Laboratoire d'études spatiales et d'instrumentation en astrophysique

Director: Vincent Coudé du Foresto
Location: Meudon
Keywords: Space and ground-based instrument conception, space plasma physics, heliosphere, low frequency radio, numerical simulations










The LESIA is one of the 6 scientific departments of the Paris Observatory. It is also a CNRS Laboratory, and associated with the University Pierre et Marie Curie and the University Paris-Diderot. It is one of the largest French laboratories of research in astrophysics (approximately 12% of the discipline). The main goals of the lab are (i) the design and implementation of space and ground-based scientific instruments, (ii) the analysis and interpretation of scientific observations made by use of the produced instruments. LESIA’s scientific activities are classified in five main themes: Star, High Angular Resolution and Astrophysics, Planetology, Plasma Physics and Solar Physics.



Solar Physics group, Team leader: Etienne PARIAT
Keywords: Solar eruptive phenomena, space weather, MHD simulations

Two main fields are studied: « Formation and structuration of the solar magnetic fields », « eruptive phenomena and particles acceleration ». The works are based on data analysis from either ground-based solar instruments (like radio-telescopes of the Nançay station the or THEMIS optical telescope) or space missions (like RHESSI, STEREO, SDO or HINODE). In addition, MHD simulations are used to understand the mechanisms behind of the surge of filaments or other eruptive events.

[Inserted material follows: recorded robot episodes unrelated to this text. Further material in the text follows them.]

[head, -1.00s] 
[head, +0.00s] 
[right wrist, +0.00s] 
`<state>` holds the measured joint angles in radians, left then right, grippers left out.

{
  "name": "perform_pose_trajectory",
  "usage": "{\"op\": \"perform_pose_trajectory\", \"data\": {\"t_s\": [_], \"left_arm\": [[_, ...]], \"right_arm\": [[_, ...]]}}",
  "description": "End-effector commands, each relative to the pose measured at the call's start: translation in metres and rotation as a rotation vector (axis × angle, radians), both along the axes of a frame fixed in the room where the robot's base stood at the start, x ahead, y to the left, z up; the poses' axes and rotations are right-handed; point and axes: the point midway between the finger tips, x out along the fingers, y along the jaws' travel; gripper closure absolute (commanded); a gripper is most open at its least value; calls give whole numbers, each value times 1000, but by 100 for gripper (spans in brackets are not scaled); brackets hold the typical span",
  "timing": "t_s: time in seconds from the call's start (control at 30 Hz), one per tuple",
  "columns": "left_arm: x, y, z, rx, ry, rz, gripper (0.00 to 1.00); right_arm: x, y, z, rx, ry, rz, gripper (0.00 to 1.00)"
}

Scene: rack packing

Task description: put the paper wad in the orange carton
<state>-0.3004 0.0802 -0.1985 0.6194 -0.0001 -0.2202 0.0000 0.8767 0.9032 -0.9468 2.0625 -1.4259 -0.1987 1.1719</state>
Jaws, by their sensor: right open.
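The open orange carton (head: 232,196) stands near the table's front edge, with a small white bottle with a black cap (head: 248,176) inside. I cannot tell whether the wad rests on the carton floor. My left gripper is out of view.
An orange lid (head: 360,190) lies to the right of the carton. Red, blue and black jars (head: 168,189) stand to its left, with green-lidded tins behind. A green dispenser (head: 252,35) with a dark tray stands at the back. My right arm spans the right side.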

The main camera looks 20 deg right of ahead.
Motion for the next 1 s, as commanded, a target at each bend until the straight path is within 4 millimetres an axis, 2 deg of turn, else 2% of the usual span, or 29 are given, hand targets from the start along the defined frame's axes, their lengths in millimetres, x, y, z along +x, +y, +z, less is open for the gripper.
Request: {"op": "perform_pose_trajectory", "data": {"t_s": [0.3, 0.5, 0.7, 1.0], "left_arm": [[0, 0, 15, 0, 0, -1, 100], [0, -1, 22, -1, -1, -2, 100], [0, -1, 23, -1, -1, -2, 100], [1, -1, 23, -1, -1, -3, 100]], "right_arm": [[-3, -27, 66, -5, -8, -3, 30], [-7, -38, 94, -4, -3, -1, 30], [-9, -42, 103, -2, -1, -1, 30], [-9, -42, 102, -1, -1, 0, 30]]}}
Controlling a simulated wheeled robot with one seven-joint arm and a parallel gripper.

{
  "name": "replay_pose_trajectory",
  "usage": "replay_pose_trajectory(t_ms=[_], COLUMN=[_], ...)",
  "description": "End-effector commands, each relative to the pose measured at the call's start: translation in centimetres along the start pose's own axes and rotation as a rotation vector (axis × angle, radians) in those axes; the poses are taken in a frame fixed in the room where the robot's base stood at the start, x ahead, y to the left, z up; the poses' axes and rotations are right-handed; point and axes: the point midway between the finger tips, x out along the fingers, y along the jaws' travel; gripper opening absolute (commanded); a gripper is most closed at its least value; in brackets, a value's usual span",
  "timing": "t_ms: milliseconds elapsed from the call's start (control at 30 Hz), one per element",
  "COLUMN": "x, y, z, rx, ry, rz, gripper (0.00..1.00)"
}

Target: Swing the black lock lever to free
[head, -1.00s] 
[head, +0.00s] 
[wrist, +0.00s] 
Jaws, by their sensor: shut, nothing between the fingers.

Plasma physics group, team leader: Filippo PANTELLINI
Keywords: Space & ground-based radio instrumentation, kinetic simulations, solar wind, planetary magnetospheres

Two main fields are studied: « Solar wind and interplanetary medium », « Earth and planetary magnetosphere ». From the instrumental point of view, the speciality of the group is the radio receptors in the low frequency range (1-10MHz) for space missions of NASA and ESA (like Bepi-Colombo and Solar Orbiter for the next generation) and the receptors 10-80MHz for ground-based instruments (like LOFAR, NENUFAR or decameter array in Nançay). The observations from these instruments enable studies on plasma instabilities, turbulence in the interplanetary medium and planet environments, on the mechanisms at the origin of the aurorae and on the dynamics of the (inter) planetary plasma. The data analyses are completed by numerical simulations (N-corps, Hybrid and Vlasov).